BEGIN SUPPLIED MATERIAL
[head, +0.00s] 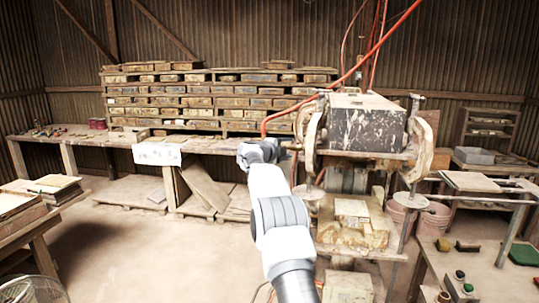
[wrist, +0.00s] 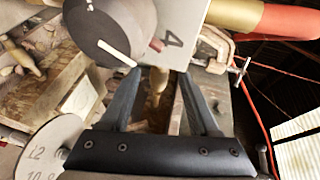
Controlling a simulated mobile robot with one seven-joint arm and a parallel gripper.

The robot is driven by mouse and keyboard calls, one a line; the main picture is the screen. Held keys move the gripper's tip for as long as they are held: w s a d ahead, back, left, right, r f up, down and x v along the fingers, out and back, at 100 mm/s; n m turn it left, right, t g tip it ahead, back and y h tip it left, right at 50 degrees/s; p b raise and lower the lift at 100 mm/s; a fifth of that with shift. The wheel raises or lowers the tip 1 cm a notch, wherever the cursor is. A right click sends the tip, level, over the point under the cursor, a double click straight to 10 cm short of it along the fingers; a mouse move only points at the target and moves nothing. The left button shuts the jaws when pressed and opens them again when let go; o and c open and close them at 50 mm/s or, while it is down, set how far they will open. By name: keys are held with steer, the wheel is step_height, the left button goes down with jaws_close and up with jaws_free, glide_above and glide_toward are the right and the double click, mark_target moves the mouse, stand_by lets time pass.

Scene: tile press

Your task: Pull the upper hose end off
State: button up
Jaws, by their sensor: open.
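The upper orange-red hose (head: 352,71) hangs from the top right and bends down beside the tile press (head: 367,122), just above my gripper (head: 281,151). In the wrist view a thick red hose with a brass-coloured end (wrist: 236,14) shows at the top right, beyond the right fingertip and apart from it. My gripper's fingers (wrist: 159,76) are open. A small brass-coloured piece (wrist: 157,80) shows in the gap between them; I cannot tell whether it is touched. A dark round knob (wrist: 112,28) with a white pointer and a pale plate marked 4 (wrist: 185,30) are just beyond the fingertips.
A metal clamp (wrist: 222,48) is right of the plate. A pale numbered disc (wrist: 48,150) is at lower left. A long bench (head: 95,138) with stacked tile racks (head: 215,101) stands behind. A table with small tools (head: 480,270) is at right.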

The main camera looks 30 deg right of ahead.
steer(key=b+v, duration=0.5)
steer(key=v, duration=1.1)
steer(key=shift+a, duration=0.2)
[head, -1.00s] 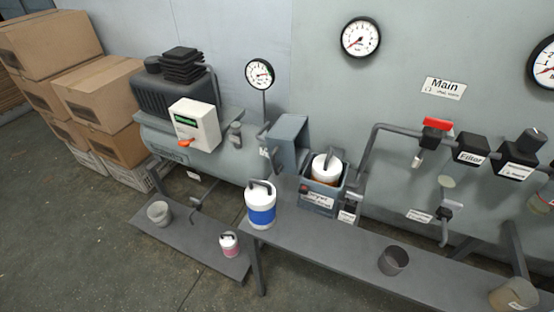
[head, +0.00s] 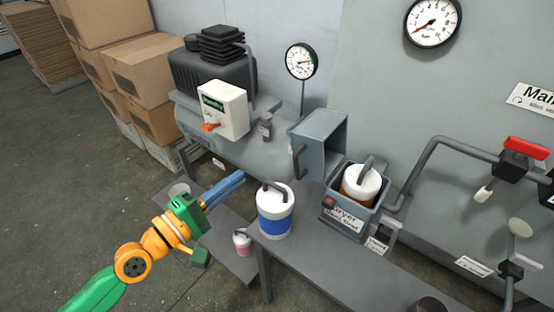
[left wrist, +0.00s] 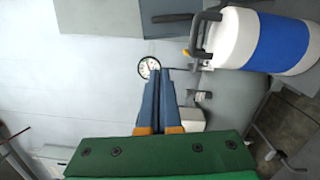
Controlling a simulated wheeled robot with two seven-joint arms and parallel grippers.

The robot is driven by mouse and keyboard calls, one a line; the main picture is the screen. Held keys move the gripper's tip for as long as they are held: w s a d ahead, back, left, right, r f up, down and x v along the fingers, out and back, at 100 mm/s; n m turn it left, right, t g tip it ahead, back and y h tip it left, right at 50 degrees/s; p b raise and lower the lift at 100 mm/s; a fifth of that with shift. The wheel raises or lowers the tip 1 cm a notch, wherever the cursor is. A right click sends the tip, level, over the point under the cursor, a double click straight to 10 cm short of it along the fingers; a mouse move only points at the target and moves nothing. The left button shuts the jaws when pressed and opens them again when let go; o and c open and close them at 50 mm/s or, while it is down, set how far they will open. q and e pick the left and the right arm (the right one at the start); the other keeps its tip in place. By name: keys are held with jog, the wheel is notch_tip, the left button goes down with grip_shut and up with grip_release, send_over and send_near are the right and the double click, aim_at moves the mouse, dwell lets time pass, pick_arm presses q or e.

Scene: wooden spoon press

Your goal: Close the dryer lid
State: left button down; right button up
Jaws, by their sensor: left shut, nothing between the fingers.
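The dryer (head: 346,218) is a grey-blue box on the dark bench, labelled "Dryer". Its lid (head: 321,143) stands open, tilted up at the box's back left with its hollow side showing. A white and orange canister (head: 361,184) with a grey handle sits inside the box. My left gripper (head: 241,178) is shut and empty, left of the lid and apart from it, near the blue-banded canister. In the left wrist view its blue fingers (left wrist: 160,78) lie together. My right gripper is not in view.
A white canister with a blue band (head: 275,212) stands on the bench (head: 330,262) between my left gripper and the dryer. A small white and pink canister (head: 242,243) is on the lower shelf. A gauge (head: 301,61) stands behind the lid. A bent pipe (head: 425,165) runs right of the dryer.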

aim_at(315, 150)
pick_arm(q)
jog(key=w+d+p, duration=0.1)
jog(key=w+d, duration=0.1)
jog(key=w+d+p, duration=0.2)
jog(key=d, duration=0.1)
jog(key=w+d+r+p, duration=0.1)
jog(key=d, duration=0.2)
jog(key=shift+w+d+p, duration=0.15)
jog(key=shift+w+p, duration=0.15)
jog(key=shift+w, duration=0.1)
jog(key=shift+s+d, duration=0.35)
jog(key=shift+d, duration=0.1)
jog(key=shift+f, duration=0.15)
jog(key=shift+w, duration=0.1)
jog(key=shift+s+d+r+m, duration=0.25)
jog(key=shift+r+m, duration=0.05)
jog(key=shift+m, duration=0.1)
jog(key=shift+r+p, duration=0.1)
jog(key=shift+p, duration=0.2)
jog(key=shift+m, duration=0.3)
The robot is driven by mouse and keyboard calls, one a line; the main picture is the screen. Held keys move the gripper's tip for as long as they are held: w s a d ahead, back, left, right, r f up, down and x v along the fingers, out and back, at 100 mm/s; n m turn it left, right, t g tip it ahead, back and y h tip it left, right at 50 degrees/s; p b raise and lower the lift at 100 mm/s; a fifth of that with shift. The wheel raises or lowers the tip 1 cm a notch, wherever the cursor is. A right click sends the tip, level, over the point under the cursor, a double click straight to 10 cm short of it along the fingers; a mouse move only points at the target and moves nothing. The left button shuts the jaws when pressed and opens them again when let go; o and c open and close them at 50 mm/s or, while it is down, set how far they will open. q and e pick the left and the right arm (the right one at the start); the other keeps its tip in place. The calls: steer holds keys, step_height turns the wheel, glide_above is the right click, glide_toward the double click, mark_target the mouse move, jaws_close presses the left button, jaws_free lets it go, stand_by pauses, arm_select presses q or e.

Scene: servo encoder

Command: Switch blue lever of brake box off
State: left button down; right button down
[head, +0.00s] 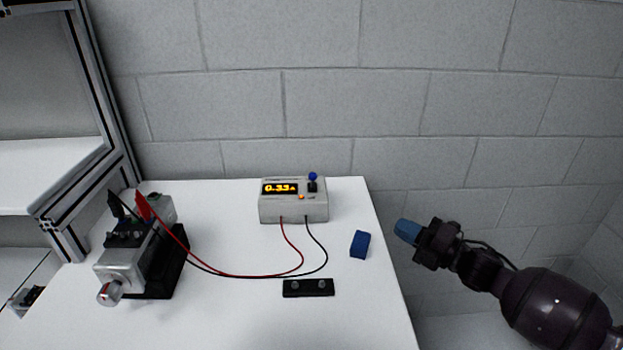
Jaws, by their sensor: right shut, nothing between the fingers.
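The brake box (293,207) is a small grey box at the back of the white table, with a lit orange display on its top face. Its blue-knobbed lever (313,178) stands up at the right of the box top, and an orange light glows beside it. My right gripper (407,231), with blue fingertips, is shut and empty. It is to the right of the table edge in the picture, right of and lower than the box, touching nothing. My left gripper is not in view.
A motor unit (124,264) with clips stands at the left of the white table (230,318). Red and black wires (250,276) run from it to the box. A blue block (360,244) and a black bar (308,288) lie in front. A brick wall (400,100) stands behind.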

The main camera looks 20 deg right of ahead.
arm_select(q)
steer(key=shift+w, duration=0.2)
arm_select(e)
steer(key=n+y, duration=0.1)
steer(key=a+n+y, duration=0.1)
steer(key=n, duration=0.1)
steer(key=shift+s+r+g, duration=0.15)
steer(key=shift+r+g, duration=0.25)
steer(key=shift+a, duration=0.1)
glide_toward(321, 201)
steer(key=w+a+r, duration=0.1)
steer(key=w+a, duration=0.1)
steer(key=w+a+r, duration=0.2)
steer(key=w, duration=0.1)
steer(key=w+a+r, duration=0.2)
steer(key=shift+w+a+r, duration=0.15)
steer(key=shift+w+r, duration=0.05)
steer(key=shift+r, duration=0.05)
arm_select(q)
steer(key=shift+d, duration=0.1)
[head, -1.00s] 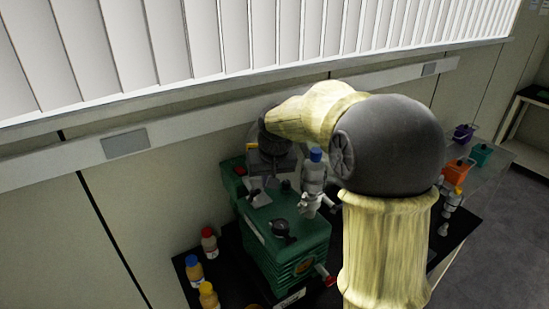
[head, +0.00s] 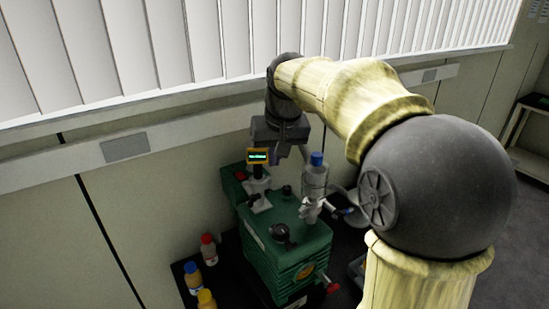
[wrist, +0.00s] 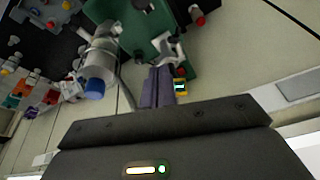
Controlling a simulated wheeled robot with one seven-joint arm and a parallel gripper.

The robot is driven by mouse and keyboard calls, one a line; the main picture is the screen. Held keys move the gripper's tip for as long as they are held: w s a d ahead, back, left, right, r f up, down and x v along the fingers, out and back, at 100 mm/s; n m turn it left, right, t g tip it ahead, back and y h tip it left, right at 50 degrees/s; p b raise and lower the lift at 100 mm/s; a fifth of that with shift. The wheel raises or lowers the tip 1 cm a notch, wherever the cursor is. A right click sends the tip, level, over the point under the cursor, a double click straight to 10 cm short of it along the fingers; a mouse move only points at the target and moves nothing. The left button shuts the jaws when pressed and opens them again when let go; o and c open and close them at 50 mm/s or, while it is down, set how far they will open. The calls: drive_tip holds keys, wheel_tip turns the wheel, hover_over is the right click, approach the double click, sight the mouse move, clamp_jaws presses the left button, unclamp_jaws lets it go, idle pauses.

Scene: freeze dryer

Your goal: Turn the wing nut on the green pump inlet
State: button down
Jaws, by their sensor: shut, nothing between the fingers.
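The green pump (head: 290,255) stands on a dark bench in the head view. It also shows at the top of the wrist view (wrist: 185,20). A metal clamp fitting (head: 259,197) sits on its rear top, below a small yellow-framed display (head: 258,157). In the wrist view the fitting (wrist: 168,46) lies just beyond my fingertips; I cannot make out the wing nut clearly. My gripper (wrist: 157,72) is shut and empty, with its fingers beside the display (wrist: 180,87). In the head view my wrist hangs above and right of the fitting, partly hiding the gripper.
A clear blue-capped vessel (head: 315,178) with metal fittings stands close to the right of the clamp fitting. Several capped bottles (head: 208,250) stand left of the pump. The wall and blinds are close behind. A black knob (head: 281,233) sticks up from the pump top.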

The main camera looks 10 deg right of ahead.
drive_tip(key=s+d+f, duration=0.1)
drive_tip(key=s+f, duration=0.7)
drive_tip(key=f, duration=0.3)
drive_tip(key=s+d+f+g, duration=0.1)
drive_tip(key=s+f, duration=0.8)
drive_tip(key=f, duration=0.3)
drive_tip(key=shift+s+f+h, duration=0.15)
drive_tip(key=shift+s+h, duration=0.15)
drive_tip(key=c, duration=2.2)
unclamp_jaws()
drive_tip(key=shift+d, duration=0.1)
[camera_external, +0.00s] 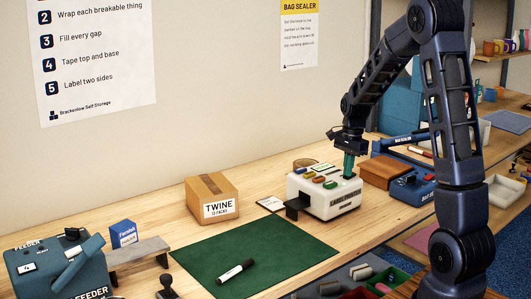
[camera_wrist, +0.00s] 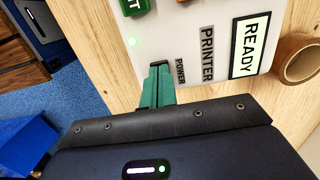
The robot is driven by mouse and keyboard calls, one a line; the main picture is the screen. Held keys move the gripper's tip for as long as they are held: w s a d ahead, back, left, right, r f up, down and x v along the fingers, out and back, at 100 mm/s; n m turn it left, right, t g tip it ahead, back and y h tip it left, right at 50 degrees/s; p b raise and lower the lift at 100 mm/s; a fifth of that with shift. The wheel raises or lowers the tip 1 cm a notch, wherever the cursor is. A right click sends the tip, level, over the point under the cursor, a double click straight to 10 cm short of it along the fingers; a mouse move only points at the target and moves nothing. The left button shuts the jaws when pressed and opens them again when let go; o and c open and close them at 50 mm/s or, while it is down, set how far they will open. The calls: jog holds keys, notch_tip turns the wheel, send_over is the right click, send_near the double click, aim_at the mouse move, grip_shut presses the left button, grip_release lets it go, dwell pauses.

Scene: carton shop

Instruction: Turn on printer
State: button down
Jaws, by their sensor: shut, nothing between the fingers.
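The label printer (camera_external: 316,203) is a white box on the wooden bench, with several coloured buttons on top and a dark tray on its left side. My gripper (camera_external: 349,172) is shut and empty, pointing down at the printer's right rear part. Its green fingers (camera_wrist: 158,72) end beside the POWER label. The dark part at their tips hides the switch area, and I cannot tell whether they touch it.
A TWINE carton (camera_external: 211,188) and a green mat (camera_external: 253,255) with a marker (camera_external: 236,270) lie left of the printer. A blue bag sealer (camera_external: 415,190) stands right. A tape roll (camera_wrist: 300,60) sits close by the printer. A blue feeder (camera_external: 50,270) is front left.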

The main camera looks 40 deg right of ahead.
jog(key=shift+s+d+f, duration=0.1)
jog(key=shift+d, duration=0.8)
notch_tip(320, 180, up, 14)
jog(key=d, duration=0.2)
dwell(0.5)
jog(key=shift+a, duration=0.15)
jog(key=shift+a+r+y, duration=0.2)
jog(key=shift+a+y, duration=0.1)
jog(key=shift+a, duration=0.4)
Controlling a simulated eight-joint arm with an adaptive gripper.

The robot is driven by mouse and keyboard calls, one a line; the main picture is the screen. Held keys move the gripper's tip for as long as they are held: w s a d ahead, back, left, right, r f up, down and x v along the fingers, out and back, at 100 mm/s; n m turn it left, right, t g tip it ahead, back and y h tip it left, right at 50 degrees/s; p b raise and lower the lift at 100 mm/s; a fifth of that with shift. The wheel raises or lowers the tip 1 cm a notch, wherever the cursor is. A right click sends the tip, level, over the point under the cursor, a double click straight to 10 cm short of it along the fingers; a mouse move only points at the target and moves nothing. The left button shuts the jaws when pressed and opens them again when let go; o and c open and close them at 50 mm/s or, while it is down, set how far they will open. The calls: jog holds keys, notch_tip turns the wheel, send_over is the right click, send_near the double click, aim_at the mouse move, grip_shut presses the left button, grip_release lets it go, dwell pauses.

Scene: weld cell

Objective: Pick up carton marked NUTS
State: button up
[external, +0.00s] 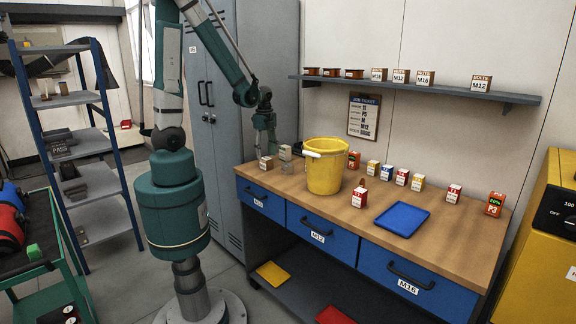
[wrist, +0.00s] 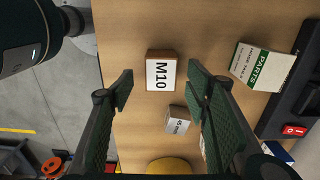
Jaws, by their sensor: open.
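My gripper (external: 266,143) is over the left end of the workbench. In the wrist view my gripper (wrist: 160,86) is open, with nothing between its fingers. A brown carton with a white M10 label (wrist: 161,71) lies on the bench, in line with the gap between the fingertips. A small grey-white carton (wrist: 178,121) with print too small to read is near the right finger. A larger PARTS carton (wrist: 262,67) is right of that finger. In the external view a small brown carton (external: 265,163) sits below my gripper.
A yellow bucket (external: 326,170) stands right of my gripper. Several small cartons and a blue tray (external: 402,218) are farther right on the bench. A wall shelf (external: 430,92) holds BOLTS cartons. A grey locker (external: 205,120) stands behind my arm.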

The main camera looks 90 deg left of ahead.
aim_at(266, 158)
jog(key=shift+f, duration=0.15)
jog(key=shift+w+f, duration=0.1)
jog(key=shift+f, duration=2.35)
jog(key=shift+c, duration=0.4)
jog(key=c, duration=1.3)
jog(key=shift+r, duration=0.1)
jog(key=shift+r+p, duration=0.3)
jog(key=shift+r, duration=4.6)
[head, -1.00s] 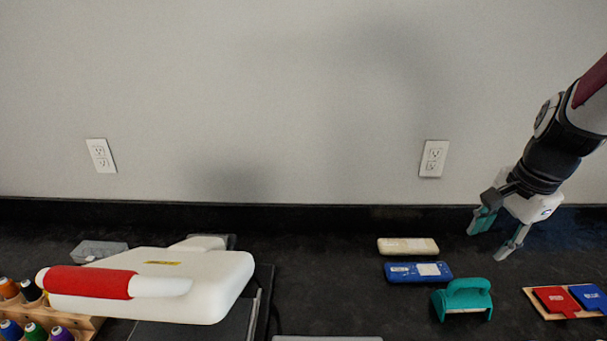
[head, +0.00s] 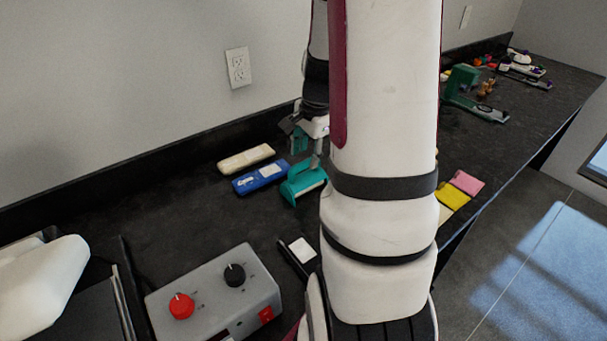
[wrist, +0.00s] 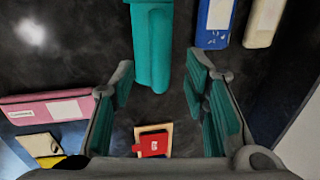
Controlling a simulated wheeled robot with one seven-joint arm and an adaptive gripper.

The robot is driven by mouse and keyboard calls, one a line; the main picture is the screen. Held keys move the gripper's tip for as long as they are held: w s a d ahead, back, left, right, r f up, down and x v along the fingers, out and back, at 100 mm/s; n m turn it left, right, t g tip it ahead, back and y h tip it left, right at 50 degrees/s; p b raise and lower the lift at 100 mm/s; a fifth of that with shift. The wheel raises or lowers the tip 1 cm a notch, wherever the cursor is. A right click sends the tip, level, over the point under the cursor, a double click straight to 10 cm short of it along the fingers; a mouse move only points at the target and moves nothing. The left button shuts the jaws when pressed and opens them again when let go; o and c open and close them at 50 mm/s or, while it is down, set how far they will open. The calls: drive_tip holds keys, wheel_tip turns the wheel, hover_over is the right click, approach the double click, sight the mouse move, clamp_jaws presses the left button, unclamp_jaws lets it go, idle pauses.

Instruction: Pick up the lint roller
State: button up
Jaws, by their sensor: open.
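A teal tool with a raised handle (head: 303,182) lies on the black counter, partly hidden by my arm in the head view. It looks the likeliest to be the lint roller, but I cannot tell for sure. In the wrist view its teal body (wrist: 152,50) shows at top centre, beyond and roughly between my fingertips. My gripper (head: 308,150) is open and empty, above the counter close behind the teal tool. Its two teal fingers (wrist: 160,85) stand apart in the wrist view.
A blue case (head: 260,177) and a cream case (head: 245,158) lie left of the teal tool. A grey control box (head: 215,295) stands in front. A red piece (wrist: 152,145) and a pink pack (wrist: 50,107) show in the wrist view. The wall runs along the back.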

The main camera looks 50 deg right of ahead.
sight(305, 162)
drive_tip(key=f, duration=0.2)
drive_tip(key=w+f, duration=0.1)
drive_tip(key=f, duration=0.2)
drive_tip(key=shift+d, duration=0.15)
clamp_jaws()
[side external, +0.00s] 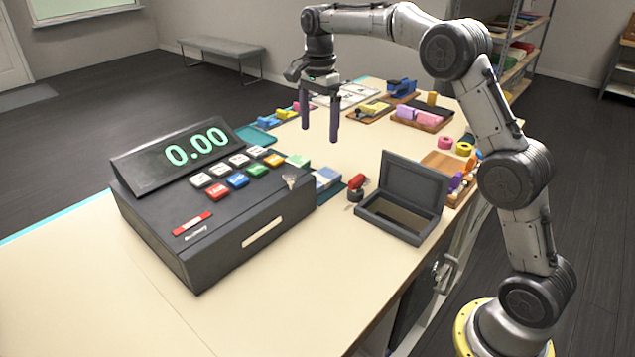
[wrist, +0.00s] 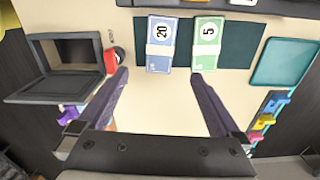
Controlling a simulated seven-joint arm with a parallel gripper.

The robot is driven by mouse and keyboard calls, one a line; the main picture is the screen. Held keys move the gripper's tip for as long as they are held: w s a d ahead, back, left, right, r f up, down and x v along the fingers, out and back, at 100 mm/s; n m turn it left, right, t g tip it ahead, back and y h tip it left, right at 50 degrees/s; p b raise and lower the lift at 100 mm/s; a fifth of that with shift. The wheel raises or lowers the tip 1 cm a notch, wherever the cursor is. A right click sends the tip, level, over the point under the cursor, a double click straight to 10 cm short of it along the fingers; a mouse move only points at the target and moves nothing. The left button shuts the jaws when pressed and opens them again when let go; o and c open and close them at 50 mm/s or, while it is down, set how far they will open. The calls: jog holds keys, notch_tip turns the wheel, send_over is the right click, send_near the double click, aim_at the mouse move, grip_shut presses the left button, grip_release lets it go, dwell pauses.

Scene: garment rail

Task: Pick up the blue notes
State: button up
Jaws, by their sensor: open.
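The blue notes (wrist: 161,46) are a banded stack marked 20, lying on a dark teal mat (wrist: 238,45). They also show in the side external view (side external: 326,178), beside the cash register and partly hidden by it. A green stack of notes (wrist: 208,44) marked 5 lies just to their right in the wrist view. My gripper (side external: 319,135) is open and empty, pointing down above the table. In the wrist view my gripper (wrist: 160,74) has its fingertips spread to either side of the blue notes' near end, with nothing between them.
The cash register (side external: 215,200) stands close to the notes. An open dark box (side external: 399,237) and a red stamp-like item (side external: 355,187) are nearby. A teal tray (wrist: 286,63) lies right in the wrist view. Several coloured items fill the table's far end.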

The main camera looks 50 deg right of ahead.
END SUPPLIED MATERIAL
◆ EXERCISE DIRECTIONS:
Search the data for "Your". Copy every line that has it.

◆ TASK RESPONSE:
Your task: Pull the upper hose end off
Your goal: Close the dryer lid
Your goal: Turn the wing nut on the green pump inlet

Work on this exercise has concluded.